[Start RECORDS FOR THE TASK]

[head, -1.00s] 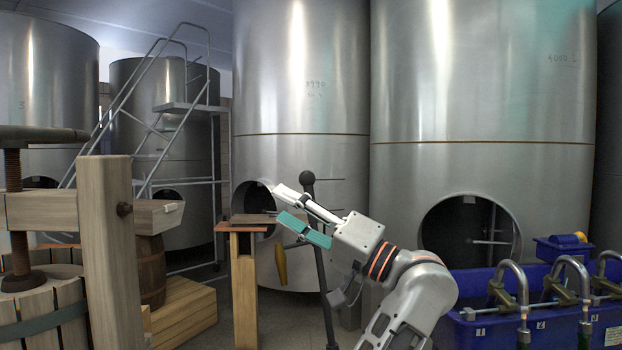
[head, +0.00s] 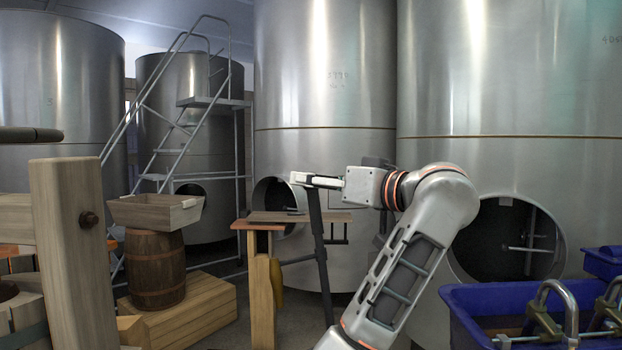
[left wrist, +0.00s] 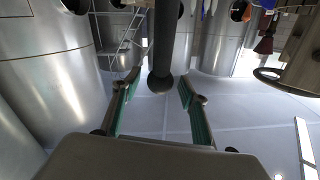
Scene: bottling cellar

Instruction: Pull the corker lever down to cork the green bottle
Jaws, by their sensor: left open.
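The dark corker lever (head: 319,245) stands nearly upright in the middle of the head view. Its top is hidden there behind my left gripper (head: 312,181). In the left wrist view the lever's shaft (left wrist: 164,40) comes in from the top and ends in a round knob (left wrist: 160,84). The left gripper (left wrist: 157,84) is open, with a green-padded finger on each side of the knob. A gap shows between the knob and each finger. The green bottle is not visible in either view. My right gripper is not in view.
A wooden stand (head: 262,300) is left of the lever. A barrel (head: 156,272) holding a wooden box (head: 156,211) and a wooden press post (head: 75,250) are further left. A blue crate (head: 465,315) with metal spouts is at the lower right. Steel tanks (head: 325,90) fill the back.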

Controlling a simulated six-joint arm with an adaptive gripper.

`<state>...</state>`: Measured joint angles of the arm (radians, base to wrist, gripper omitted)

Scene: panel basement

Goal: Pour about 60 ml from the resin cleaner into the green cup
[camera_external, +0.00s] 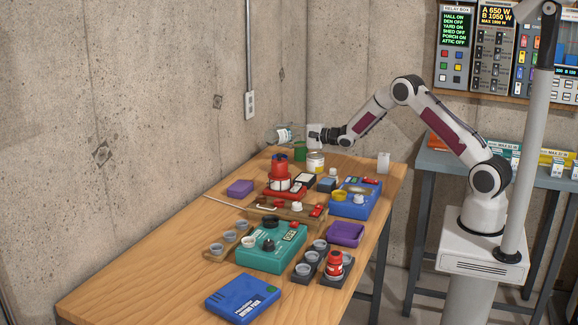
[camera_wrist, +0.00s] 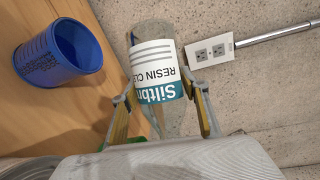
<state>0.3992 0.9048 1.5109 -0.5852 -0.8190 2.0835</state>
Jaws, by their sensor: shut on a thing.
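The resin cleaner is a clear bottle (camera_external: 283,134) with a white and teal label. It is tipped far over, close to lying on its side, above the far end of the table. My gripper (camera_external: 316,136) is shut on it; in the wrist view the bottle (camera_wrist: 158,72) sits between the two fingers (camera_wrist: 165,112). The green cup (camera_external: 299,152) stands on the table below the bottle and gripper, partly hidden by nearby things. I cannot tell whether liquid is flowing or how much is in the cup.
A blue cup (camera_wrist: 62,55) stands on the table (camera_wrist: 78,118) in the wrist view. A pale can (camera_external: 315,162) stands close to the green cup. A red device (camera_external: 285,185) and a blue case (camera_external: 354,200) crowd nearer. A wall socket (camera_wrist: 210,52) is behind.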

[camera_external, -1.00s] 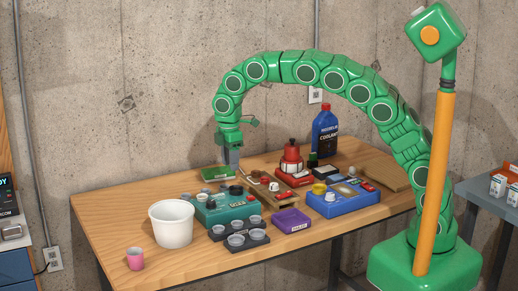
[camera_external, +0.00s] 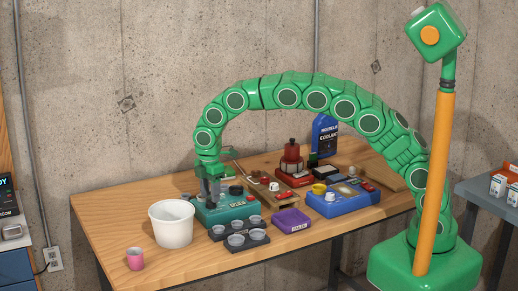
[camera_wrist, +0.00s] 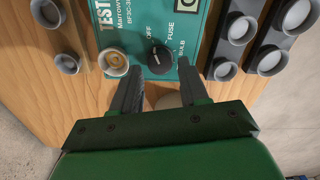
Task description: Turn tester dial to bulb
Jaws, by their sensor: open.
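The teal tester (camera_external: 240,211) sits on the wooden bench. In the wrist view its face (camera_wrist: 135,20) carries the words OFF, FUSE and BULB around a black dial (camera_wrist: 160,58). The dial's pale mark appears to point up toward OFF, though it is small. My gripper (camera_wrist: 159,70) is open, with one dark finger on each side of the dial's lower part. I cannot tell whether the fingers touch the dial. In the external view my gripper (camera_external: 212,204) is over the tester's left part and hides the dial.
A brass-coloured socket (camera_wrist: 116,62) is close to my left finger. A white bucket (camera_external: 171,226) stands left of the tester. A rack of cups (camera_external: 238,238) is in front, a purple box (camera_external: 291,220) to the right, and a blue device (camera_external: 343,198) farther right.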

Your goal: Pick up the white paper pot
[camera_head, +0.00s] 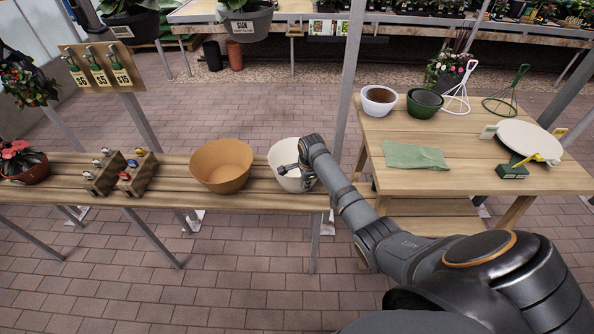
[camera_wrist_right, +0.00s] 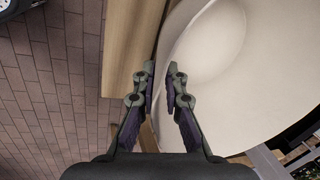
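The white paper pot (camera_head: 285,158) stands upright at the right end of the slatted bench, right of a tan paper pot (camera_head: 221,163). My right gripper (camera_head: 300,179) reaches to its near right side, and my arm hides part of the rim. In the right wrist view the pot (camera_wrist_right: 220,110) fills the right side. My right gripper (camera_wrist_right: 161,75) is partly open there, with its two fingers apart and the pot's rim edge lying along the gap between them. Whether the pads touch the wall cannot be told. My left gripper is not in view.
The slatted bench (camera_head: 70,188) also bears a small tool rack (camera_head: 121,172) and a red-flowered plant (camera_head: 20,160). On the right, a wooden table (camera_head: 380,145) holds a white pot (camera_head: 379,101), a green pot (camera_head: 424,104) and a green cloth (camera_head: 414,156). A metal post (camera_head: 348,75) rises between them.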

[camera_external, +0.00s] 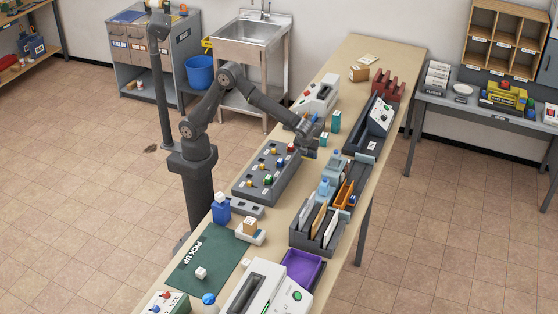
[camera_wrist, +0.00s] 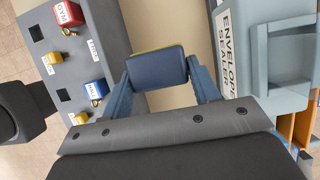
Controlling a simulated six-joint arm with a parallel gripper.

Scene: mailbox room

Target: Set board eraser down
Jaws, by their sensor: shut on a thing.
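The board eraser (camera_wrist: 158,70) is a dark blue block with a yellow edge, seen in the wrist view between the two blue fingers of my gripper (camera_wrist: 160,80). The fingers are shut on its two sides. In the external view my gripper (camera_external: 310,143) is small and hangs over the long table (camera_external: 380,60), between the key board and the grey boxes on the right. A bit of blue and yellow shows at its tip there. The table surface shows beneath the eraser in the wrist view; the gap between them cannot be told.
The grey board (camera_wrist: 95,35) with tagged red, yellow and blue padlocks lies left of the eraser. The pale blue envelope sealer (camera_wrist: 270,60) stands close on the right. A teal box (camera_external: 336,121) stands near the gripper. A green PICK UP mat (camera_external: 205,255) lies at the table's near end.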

[End RECORDS FOR THE TASK]

WHAT YOU WILL DO → Copy all the lines of data exactly as they appear, dropping any images.

RESULT →
[head, -1.00s] 
[head, +0.00s] 
[left wrist, +0.00s] 
Scene: bottling cellar

Instruction: Pull the corker lever down to cork the green bottle
Jaws, by their sensor: left open.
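The dark corker lever (head: 319,245) stands nearly upright in the middle of the head view. Its top is hidden there behind my left gripper (head: 312,181). In the left wrist view the lever's shaft (left wrist: 164,40) comes in from the top and ends in a round knob (left wrist: 160,84). The left gripper (left wrist: 157,84) is open, with a green-padded finger on each side of the knob. A gap shows between the knob and each finger. The green bottle is not visible in either view. My right gripper is not in view.
A wooden stand (head: 262,300) is left of the lever. A barrel (head: 156,272) holding a wooden box (head: 156,211) and a wooden press post (head: 75,250) are further left. A blue crate (head: 465,315) with metal spouts is at the lower right. Steel tanks (head: 325,90) fill the back.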

Controlling a simulated six-joint arm with an adaptive gripper.

`<state>...</state>`: Measured joint angles of the arm (radians, base to wrist, gripper omitted)

Scene: panel basement

Goal: Pour about 60 ml from the resin cleaner into the green cup
[camera_external, +0.00s] 
[camera_wrist, +0.00s] 
<state>0.3992 0.9048 1.5109 -0.5852 -0.8190 2.0835</state>
Jaws, by their sensor: shut on a thing.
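The resin cleaner is a clear bottle (camera_external: 283,134) with a white and teal label. It is tipped far over, close to lying on its side, above the far end of the table. My gripper (camera_external: 316,136) is shut on it; in the wrist view the bottle (camera_wrist: 158,72) sits between the two fingers (camera_wrist: 165,112). The green cup (camera_external: 299,152) stands on the table below the bottle and gripper, partly hidden by nearby things. I cannot tell whether liquid is flowing or how much is in the cup.
A blue cup (camera_wrist: 62,55) stands on the table (camera_wrist: 78,118) in the wrist view. A pale can (camera_external: 315,162) stands close to the green cup. A red device (camera_external: 285,185) and a blue case (camera_external: 354,200) crowd nearer. A wall socket (camera_wrist: 210,52) is behind.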

[camera_external, -1.00s] 
[camera_external, +0.00s] 
[camera_wrist, +0.00s] 
Task description: Turn tester dial to bulb
Jaws, by their sensor: open.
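The teal tester (camera_external: 240,211) sits on the wooden bench. In the wrist view its face (camera_wrist: 135,20) carries the words OFF, FUSE and BULB around a black dial (camera_wrist: 160,58). The dial's pale mark appears to point up toward OFF, though it is small. My gripper (camera_wrist: 159,70) is open, with one dark finger on each side of the dial's lower part. I cannot tell whether the fingers touch the dial. In the external view my gripper (camera_external: 212,204) is over the tester's left part and hides the dial.
A brass-coloured socket (camera_wrist: 116,62) is close to my left finger. A white bucket (camera_external: 171,226) stands left of the tester. A rack of cups (camera_external: 238,238) is in front, a purple box (camera_external: 291,220) to the right, and a blue device (camera_external: 343,198) farther right.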

Your goal: Pick up the white paper pot
[camera_head, +0.00s] 
[camera_wrist_right, +0.00s] 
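The white paper pot (camera_head: 285,158) stands upright at the right end of the slatted bench, right of a tan paper pot (camera_head: 221,163). My right gripper (camera_head: 300,179) reaches to its near right side, and my arm hides part of the rim. In the right wrist view the pot (camera_wrist_right: 220,110) fills the right side. My right gripper (camera_wrist_right: 161,75) is partly open there, with its two fingers apart and the pot's rim edge lying along the gap between them. Whether the pads touch the wall cannot be told. My left gripper is not in view.
The slatted bench (camera_head: 70,188) also bears a small tool rack (camera_head: 121,172) and a red-flowered plant (camera_head: 20,160). On the right, a wooden table (camera_head: 380,145) holds a white pot (camera_head: 379,101), a green pot (camera_head: 424,104) and a green cloth (camera_head: 414,156). A metal post (camera_head: 348,75) rises between them.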

[camera_external, +0.00s] 
[camera_wrist, +0.00s] 
Controlling a simulated six-joint arm with a parallel gripper.

Scene: mailbox room

Target: Set board eraser down
Jaws, by their sensor: shut on a thing.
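The board eraser (camera_wrist: 158,70) is a dark blue block with a yellow edge, seen in the wrist view between the two blue fingers of my gripper (camera_wrist: 160,80). The fingers are shut on its two sides. In the external view my gripper (camera_external: 310,143) is small and hangs over the long table (camera_external: 380,60), between the key board and the grey boxes on the right. A bit of blue and yellow shows at its tip there. The table surface shows beneath the eraser in the wrist view; the gap between them cannot be told.
The grey board (camera_wrist: 95,35) with tagged red, yellow and blue padlocks lies left of the eraser. The pale blue envelope sealer (camera_wrist: 270,60) stands close on the right. A teal box (camera_external: 336,121) stands near the gripper. A green PICK UP mat (camera_external: 205,255) lies at the table's near end.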

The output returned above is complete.